● **Exercise requirements**:
Go through the listing below and list every line with "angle".
-- Start of Task material --
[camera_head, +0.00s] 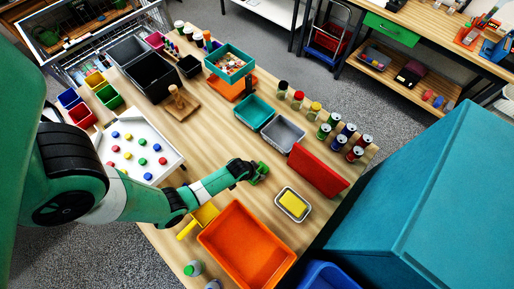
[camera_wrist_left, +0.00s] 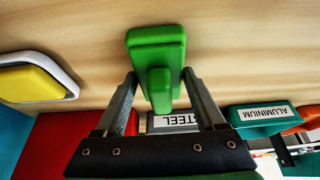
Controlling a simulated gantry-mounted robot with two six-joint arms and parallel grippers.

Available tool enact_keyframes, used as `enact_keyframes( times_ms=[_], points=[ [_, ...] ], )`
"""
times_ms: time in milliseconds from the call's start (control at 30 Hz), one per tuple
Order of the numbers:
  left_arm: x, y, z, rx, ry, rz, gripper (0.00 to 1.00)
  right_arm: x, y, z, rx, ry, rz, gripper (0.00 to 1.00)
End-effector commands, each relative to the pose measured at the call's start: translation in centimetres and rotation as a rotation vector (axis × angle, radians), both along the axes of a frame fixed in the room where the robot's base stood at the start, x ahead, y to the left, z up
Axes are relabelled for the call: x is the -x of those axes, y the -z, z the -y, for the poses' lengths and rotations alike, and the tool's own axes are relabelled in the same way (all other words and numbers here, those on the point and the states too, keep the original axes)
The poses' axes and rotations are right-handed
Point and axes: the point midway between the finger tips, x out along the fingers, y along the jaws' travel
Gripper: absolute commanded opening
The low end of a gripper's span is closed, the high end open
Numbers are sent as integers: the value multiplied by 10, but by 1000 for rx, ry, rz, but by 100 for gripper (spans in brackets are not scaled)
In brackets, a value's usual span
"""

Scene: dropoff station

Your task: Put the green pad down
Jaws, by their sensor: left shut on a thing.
-- End of Task material --
-- Start of Task material --
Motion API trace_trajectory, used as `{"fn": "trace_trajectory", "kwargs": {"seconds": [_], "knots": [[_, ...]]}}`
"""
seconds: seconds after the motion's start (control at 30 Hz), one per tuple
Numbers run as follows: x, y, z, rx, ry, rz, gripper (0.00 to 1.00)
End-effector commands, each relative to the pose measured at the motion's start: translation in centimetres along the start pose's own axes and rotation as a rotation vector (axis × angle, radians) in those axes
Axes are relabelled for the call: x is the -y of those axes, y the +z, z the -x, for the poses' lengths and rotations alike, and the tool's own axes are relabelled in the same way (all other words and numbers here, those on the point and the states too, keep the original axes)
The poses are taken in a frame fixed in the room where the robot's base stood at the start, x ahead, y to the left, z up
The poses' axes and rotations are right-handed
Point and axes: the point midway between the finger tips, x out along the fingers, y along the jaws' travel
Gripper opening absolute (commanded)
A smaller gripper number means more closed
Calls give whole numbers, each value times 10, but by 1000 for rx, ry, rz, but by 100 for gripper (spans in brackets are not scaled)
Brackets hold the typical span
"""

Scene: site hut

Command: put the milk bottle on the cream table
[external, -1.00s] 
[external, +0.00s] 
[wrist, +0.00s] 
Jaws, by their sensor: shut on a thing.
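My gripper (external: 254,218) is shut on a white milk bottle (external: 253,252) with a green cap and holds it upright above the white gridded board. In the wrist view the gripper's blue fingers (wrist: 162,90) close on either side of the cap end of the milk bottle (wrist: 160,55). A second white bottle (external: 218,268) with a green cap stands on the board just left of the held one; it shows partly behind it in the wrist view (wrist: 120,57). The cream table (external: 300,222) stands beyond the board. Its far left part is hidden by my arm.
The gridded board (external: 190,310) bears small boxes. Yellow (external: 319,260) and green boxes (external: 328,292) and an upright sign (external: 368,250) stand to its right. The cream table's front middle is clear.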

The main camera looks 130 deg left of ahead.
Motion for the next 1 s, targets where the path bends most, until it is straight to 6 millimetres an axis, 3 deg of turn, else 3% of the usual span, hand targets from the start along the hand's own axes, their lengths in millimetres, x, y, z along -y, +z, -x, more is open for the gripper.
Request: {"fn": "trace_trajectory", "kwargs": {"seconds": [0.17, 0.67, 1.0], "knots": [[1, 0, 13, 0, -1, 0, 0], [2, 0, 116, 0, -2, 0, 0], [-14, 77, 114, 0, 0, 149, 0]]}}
-- End of Task material --
● **Final result**:
End-effector commands, each relative to the pose measured at the call's start: translation in centimetres and rotation as a rotation vector (axis × angle, radians), both along the axes of a frame fixed in the room where the robot's base stood at the start, x ahead, y to the left, z up
End-effector commands, each relative to the pose measured at the motion's start: translation in centimetres along the start pose's own axes and rotation as a rotation vector (axis × angle, radians) in those axes

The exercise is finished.